On Sun, 2003-02-09 at 10:32, Thomas Hood wrote:
> More serious is the issue of priority assignment to "instance"
> versus "version".  It appears that I was fairly successful in
> expressing my belief about how APT works, but less successful
> in expressing an accurate belief.  Based on what I read in 
> #179868, I take it that APT assigns priorities to versions,
> not to instances; it does not keep track of instances until
> it needs to find an instance of a selected version to download
> for installation.  Is this right?

Well, I have looked into this, and it does appear that I was
wrong.  I conducted an experiment with the following sources.list.

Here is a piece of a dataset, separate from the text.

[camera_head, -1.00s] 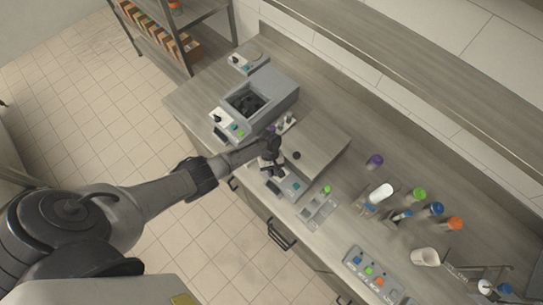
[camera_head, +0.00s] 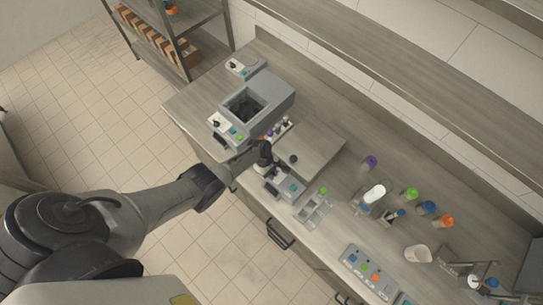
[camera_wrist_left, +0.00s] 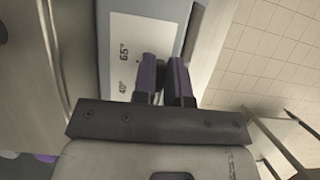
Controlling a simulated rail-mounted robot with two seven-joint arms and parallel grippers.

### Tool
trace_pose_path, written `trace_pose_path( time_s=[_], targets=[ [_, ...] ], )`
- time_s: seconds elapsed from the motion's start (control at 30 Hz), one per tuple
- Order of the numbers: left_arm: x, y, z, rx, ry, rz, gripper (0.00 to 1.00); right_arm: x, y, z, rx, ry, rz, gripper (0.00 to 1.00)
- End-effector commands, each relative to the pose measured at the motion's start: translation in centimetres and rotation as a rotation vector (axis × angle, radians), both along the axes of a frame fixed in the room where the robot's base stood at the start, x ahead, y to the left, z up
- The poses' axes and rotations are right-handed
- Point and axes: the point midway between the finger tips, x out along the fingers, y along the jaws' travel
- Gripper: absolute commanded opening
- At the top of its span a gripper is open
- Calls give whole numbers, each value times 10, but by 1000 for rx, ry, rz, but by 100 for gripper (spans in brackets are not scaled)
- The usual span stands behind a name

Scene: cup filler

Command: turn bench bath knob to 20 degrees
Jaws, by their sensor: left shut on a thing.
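The bench bath, as I take it, is the low grey unit with a flat lid (camera_head: 315,143) and a dark lid knob (camera_head: 293,158). Its front has a small panel (camera_head: 291,187). My left gripper (camera_head: 264,160) is at the front left of this unit. In the left wrist view, a white dial plate (camera_wrist_left: 128,45) carries the marks 65 and 40. The two dark fingers of my left gripper (camera_wrist_left: 168,80) are over the plate's right side, shut on the control knob, which they hide. The knob's pointer cannot be read. My right gripper is not in view.
Several small tubes (camera_head: 280,128) stand between the units. To the right are a button panel (camera_head: 368,272), a white cup (camera_head: 418,253) and capped containers, including a green one (camera_head: 411,194).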

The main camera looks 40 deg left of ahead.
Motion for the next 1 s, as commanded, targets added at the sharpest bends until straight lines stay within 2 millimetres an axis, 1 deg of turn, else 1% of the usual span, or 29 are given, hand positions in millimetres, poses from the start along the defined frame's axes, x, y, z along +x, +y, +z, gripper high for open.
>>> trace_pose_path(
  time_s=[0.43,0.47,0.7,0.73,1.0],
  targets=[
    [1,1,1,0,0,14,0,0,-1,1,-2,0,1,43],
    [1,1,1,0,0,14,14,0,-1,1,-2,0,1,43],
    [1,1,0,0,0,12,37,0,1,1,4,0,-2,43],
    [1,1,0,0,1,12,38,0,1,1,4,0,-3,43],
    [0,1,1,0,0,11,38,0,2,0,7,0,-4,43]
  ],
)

deb http://ftp.nl.debian.org/debian woody main
deb http://ftp.uk.debian.org/debian woody main

In preferences I assign priority 900 to the UK site and 800 to
the NL site.  apt-cache policy output looks like this:

$ apt-cache policy
Package Files:
 100 /var/lib/dpkg/status
     release a=now
 900 http://ftp.uk.debian.org woody/main Packages
     release v=3.0r1a,o=Debian,a=stable,l=Debian,c=main
     origin ftp.uk.debian.org
 800 http://ftp.nl.debian.org woody/main Packages
     release v=3.0r1a,o=Debian,a=stable,l=Debian,c=main
     origin ftp.nl.debian.org
Pinned Packages:

If priority is assigned to instances then apt-get should get
the package from the UK site because instances from there
have higher priority.  If priority is assigned to versions
then apt-get should get the package from the NL site because
that is listed first in sources.list.

In fact apt-get gets the package from the NL site.  So it
does appear that priorities are assigned to versions, not
to instances.

The apt_preferences man page needs to be corrected.  I'll
work on it.  Please send other patches and comments to me
and I'll roll them into a new patch.